Music Career, Disputes With Creedence Clearwater Revival
In 1955 he joined Fantasy Records, for many years the largest independent jazz record label in the world. In 1967 Zaentz and other partners purchased the label from founders Max and Sol Weiss. The partners signed roots-rock group Creedence Clearwater Revival (CCR), fronted by former Fantasy warehouseman John Fogerty. made a fortune for Zaentz and Fantasy.

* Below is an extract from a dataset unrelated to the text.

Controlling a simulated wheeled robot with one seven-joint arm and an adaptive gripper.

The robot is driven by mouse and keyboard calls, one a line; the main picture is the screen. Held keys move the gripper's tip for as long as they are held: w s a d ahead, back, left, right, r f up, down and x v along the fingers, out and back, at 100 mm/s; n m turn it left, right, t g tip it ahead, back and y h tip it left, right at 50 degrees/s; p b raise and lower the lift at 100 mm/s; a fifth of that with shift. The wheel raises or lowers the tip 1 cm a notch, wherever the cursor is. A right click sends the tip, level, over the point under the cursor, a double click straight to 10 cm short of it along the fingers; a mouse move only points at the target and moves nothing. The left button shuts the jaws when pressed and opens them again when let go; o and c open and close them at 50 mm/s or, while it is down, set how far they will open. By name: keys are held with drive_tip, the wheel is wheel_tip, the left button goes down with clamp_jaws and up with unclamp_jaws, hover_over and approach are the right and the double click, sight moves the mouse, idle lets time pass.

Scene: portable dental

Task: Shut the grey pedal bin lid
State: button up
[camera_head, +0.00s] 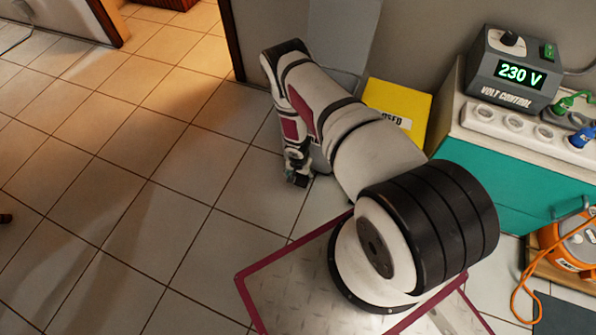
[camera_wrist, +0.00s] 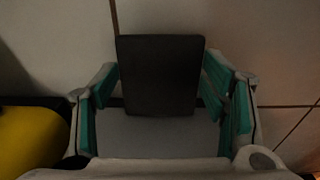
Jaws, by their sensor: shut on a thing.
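The grey pedal bin stands against the wall, mostly hidden behind my arm in the head view. A light grey upright panel (camera_head: 342,38), apparently its raised lid, leans near the wall behind my arm. My gripper (camera_head: 297,180) is low, near the floor, at the front of the bin. In the wrist view, a dark rectangular plate (camera_wrist: 160,75), which looks like the pedal, lies between the green pads of my gripper (camera_wrist: 158,92). The jaws are shut on this plate. A grey surface shows below it; I cannot tell which part it is.
A yellow box (camera_head: 410,105) with a partly hidden label stands right of the bin. A teal cabinet (camera_head: 500,185) with a voltage unit (camera_head: 515,70) and a socket strip is farther right. A door frame (camera_head: 232,40) is at the left.

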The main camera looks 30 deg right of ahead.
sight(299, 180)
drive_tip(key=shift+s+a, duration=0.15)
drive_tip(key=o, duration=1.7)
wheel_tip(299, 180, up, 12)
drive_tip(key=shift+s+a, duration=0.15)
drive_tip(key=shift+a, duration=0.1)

Fantasy Records owns the distribution and publishing rights to the music of CCR, and to extricate himself from his original contract with Fantasy John Fogerty signed away even more than the original contract had stipulated. Further, bad investments by Zaentz and Fantasy, seemingly on the group's behalf, cost CCR millions of dollars, some of which they successfully recouped through legal proceedings. In the 1980s, Zaentz sued Fogerty for plagiarizing himself asking $140 million in damages, and lost (Fantasy, Inc. v. Fogerty); Fogerty sued for reimbursement of attorneys' fees and won in a case that reached the U.S. Supreme Court, Fogerty v. Fantasy, 510 U.S. 517 (1994). The songs "Zanz Kant Danz" and "Mr. Greed" from Fogerty's album Centerfield are thinly veiled slams at Zaentz.

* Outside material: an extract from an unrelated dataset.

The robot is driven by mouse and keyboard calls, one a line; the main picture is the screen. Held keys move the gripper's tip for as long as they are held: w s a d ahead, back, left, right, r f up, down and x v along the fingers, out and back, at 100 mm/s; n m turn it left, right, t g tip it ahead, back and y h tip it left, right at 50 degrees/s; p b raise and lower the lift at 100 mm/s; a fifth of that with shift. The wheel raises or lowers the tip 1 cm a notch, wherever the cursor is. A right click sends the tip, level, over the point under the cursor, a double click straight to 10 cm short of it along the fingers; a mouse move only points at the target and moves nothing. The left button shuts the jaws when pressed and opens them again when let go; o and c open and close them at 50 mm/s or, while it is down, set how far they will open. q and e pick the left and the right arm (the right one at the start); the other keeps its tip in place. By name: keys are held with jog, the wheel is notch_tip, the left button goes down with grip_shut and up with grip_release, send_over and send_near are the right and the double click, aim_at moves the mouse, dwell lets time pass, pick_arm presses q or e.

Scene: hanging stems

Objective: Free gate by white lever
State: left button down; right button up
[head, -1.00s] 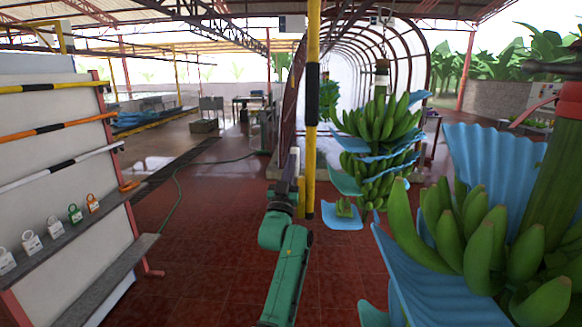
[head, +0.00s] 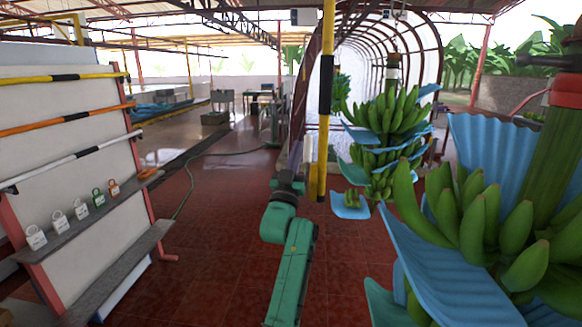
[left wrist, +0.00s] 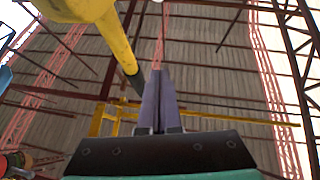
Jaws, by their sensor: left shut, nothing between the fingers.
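A yellow and black pole (head: 325,95) hangs upright in the middle of the head view. Its lower end is just right of my left gripper (head: 296,153). A small white upright piece (head: 308,149) shows between the gripper and the pole; I cannot tell whether it is the white lever. My left gripper is shut and empty, its fingers pointing up. In the left wrist view its fingers (left wrist: 158,100) are together, and a yellow bar with a black end (left wrist: 115,38) passes close at their upper left, apart from them. My right gripper is not in view.
Banana bunches with blue sheets hang at right, one near (head: 470,225) and one farther (head: 385,125). A white rack (head: 75,120) with striped bars and several padlocks (head: 80,209) stands at left.

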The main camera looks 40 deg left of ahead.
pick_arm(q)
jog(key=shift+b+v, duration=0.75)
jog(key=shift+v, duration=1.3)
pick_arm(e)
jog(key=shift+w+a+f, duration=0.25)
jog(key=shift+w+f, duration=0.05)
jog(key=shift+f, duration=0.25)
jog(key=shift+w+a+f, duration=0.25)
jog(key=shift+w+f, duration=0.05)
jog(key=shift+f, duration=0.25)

Zaentz brought a series of lawsuits against Fogerty, claiming defamation of character for the lyric "Zanz can't dance but he'll steal your money," and also claiming that the fundamental music in "The Old Man Down the Road" was a lift from the Fantasy-copyrighted-but-Fogerty-written song "Run Through the Jungle" from CCR's smash 1970 album Cosmo's Factory. The defamation issue was settled, with Warner Bros. and Fogerty changing the title and lyric to "Vanz Kant Danz". Zaentz lost on the copyright issue as a jury found Fogerty not liable. Fogerty in turn claimed the label misled him about investing and managing his earnings from royalties, resulting in a devastating financial loss. Years later, when Zaentz sold his interest in Fantasy, Fogerty almost immediately re-signed with the label.